--- Start ---

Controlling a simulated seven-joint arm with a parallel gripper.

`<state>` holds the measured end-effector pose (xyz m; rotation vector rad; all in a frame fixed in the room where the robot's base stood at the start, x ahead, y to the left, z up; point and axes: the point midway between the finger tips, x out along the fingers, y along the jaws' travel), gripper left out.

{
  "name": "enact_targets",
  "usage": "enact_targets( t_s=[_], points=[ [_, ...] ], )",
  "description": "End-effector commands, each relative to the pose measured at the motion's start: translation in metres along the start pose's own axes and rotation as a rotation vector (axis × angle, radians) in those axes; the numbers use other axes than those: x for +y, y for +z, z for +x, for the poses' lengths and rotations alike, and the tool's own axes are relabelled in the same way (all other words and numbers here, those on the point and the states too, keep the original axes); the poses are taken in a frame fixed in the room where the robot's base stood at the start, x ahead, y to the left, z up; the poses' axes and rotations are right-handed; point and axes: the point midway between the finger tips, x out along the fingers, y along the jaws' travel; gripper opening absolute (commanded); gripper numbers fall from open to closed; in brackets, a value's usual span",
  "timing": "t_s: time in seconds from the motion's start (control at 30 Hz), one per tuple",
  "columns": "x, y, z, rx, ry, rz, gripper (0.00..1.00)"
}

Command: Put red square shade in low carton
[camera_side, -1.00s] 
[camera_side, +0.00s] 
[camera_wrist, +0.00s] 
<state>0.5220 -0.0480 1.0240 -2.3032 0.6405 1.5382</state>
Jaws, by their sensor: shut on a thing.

--- End ---

REQUIREMENT » Starting at the first line of the data above, please restate word for word every line up to and including the one that holds "points=[ [_, ...]", and add nothing else.

RESPONSE TO THIS TASK »
Controlling a simulated seven-joint arm with a parallel gripper.

`<state>` holds the measured end-effector pose (xyz m; rotation vector rad; all in a frame fixed in the room where the robot's base stood at the start, x ahead, y to the left, z up; point and axes: the point midway between the finger tips, x out along the fingers, y along the jaws' travel), gripper left out.

{
  "name": "enact_targets",
  "usage": "enact_targets( t_s=[_], points=[ [_, ...] ], )",

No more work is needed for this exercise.